Stated task - Look for the string "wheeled" in every line, and copy each line that has it.

Material for this task -
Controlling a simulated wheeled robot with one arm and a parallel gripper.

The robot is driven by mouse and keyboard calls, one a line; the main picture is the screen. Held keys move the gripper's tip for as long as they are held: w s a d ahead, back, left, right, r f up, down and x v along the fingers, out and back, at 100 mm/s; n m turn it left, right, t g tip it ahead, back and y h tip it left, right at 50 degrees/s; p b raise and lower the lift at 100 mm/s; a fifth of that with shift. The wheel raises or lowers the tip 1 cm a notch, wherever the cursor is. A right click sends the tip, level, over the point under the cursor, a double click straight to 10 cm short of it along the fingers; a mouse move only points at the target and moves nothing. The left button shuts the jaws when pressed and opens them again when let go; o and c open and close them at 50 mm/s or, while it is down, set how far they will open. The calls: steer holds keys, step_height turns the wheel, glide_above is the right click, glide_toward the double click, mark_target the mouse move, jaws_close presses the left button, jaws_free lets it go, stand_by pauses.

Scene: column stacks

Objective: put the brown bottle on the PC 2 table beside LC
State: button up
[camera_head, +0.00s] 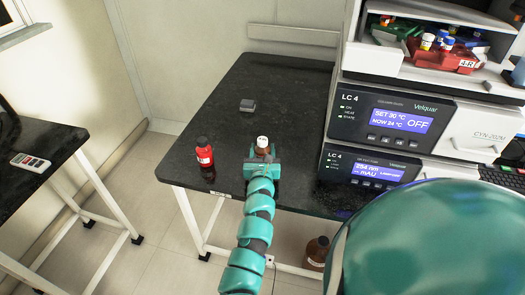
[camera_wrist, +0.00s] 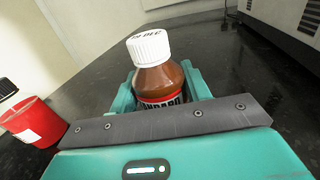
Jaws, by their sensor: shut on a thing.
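The brown bottle (camera_head: 262,143) has a white cap and stands upright at the dark table (camera_head: 290,85), beside the LC instrument stack (camera_head: 385,115). My gripper (camera_head: 262,160) is shut on it. In the wrist view the brown bottle (camera_wrist: 160,82) sits between the teal jaws of my gripper (camera_wrist: 158,100), with its lower part hidden by the gripper. I cannot tell whether its base touches the table. The LC stack is to its right, with LC 4 labels on its panels.
A red bottle (camera_head: 205,152) with a black cap stands left of my gripper, close to the table's left edge. A small grey block (camera_head: 247,105) lies farther back. Another table (camera_head: 60,125) with a remote (camera_head: 30,162) is at left. A brown bottle (camera_head: 317,250) stands below the table.

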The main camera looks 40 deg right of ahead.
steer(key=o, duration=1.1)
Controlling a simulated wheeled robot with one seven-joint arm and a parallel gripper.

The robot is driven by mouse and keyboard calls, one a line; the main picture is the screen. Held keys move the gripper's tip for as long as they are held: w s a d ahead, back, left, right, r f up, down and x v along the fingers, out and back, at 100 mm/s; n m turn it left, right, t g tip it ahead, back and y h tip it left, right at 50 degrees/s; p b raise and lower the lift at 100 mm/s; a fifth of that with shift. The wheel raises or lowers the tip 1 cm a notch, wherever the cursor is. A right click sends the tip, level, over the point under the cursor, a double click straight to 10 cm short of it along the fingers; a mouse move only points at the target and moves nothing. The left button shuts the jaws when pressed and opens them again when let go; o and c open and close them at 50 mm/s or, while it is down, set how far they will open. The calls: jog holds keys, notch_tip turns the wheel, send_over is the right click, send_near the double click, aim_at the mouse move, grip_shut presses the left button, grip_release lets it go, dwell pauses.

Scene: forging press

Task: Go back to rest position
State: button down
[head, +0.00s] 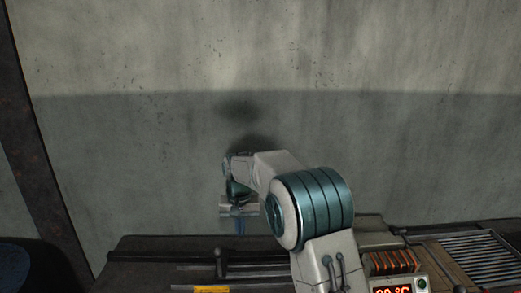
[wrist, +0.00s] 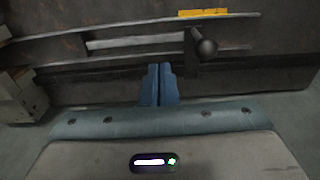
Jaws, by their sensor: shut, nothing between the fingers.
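My gripper (wrist: 159,70) shows in the wrist view with its two blue fingers side by side, shut and empty. In the head view my gripper (head: 239,228) hangs from the bent arm, pointing down above the dark bench. The fingers appear small there and partly blurred against the wall. Nothing is held.
A dark metal bench (head: 150,276) runs along the bottom. It has a lever with a round knob (wrist: 207,47) and a yellow label (wrist: 203,13). At right are a temperature display (head: 393,290), glowing orange coils (head: 393,262) and a slatted grate (head: 480,257). The grey wall behind is bare.

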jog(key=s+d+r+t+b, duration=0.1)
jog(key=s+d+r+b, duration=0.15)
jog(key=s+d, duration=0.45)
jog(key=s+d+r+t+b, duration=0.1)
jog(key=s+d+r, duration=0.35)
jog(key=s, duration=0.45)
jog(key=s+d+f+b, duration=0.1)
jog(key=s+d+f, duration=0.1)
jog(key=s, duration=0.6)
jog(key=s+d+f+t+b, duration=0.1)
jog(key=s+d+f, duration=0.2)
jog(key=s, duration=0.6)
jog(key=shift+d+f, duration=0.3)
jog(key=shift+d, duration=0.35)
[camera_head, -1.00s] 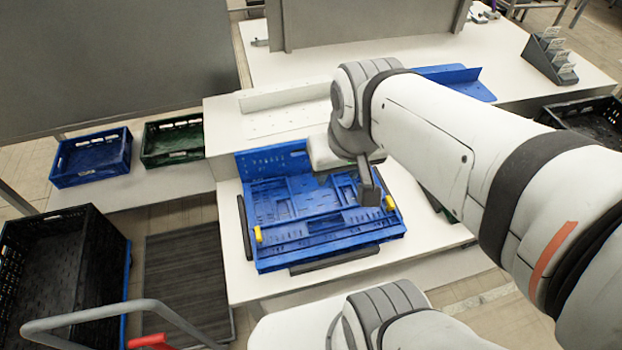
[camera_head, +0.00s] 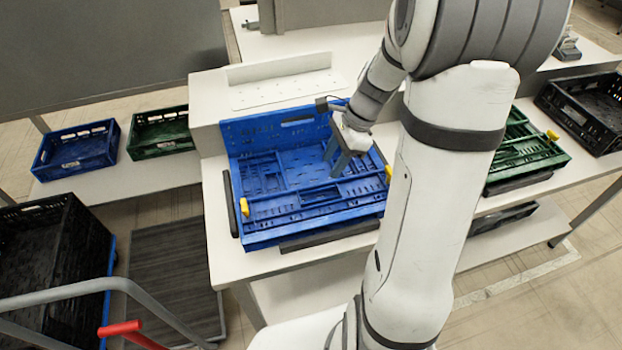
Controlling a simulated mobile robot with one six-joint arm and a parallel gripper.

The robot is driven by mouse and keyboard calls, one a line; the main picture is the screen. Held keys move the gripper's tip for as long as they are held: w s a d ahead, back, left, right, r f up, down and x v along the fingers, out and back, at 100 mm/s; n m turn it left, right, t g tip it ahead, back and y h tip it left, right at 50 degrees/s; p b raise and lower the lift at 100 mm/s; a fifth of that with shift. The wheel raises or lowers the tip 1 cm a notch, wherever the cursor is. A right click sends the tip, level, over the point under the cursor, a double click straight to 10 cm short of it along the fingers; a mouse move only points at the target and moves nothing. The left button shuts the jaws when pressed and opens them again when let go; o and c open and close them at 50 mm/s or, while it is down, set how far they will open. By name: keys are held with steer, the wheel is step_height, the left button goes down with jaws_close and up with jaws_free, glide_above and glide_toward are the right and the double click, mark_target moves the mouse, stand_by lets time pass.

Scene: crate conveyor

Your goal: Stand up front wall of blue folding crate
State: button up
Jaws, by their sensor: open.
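The blue folding crate (camera_head: 258,232) sits on the white table, with yellow latches at its left and right front corners. Its back wall (camera_head: 265,132) stands upright. A front wall panel (camera_head: 300,200) lies folded down flat inside the crate near the front edge. My gripper (camera_head: 336,172) points down over the right half of the crate, its fingers apart, close to the far edge of the folded panel. I cannot tell whether the fingers touch it. My arm hides the right end of the crate.
A small blue crate (camera_head: 75,150) and a green crate (camera_head: 160,133) stand on the shelf at left. A black crate (camera_head: 60,250) is at lower left. A green crate with yellow latches (camera_head: 520,150) and a black crate (camera_head: 585,110) are at right. A white ledge (camera_head: 280,90) is behind.

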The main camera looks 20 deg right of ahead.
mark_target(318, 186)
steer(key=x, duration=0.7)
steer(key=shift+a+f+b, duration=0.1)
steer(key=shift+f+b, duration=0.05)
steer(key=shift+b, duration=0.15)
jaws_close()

Solution to the problem -
Controlling a simulated wheeled robot with one arm and a parallel gripper.
Controlling a simulated wheeled robot with one seven-joint arm and a parallel gripper.

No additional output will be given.